> Work to complete
From the line that includes "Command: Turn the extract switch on" to the last line of the records, inclusive, repeat each line exactly.

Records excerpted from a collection
— begin —

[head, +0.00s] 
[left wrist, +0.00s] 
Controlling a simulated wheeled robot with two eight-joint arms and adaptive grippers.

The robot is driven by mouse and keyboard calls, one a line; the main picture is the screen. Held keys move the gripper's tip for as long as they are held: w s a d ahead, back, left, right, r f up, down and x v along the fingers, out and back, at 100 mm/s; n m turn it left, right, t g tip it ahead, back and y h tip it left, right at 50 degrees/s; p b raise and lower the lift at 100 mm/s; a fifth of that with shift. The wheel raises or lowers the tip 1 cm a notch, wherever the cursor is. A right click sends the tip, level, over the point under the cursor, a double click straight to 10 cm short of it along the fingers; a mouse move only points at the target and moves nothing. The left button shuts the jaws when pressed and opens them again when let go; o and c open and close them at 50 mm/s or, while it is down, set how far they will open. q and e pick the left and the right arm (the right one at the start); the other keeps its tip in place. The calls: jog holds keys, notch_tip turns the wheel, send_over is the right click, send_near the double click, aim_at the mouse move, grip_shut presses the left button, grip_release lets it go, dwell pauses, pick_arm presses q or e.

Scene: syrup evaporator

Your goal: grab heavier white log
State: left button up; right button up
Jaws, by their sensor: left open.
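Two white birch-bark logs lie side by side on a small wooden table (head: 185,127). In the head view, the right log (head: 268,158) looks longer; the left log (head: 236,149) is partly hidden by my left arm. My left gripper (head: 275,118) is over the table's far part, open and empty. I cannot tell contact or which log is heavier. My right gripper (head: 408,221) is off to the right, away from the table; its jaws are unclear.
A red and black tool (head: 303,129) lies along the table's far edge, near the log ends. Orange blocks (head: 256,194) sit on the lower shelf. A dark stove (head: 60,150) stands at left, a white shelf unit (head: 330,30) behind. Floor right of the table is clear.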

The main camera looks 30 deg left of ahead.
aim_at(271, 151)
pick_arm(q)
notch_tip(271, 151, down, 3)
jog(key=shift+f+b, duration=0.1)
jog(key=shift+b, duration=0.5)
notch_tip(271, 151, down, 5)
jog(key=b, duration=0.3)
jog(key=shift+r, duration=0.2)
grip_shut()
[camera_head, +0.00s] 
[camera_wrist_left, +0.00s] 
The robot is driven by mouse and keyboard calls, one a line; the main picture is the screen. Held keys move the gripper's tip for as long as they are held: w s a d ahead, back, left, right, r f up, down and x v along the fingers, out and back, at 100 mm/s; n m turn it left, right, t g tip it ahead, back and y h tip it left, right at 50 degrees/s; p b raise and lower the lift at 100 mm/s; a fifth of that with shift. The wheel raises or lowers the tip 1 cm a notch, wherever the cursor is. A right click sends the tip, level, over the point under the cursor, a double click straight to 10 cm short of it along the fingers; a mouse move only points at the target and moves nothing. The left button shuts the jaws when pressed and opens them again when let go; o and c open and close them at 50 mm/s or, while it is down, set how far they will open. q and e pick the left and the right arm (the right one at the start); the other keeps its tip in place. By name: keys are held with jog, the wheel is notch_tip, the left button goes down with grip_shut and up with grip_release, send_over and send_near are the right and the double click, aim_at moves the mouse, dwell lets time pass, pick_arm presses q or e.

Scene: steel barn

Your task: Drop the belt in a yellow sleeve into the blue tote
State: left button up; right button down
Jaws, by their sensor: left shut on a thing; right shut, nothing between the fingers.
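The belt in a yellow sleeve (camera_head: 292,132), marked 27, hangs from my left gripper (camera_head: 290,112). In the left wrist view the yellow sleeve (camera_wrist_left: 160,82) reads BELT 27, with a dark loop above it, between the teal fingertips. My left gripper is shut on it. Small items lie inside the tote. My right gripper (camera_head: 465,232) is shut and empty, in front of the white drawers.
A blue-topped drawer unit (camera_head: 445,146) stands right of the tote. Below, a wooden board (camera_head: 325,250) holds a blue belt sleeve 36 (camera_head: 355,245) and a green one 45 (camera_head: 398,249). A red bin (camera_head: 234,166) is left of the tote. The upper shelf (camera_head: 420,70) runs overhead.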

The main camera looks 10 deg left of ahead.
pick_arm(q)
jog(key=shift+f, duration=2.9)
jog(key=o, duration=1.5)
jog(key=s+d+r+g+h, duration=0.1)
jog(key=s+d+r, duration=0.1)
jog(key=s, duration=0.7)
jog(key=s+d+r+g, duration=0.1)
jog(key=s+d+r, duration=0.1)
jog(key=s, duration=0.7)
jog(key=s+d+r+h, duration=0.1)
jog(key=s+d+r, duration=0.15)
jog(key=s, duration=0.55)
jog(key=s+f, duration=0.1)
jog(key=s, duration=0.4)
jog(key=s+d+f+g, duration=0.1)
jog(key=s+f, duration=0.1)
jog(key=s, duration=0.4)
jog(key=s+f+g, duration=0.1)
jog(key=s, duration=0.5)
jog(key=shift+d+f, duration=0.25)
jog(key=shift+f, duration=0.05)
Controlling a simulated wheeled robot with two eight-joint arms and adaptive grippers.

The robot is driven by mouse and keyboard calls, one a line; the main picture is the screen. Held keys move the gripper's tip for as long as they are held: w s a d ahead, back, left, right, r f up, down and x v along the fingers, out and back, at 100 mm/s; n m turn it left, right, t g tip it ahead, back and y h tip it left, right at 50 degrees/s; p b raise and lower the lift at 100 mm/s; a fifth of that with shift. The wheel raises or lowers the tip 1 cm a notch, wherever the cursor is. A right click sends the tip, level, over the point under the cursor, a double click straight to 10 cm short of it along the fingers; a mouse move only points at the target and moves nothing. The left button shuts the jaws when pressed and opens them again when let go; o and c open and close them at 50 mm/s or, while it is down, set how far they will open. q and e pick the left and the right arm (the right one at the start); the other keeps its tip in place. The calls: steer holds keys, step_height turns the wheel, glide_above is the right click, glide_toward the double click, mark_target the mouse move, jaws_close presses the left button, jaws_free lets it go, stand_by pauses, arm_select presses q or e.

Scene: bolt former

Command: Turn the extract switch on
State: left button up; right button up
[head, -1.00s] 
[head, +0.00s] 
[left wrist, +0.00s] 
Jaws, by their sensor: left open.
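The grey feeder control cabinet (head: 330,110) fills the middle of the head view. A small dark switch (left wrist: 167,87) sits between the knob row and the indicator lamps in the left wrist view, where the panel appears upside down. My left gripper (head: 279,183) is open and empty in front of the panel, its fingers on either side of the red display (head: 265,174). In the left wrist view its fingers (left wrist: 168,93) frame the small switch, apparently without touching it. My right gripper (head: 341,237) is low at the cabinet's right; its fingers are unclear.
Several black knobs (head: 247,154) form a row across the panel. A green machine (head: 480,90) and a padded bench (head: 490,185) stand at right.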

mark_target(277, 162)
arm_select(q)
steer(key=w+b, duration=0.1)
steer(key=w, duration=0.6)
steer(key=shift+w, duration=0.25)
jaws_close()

— end —

> Final answer
Command: Turn the extract switch on
State: left button up; right button up
[head, -1.00s] 
[head, +0.00s] 
[left wrist, +0.00s] 
Jaws, by their sensor: left open.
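The grey feeder control cabinet (head: 330,110) fills the middle of the head view. A small dark switch (left wrist: 167,87) sits between the knob row and the indicator lamps in the left wrist view, where the panel appears upside down. My left gripper (head: 279,183) is open and empty in front of the panel, its fingers on either side of the red display (head: 265,174). In the left wrist view its fingers (left wrist: 168,93) frame the small switch, apparently without touching it. My right gripper (head: 341,237) is low at the cabinet's right; its fingers are unclear.
Several black knobs (head: 247,154) form a row across the panel. A green machine (head: 480,90) and a padded bench (head: 490,185) stand at right.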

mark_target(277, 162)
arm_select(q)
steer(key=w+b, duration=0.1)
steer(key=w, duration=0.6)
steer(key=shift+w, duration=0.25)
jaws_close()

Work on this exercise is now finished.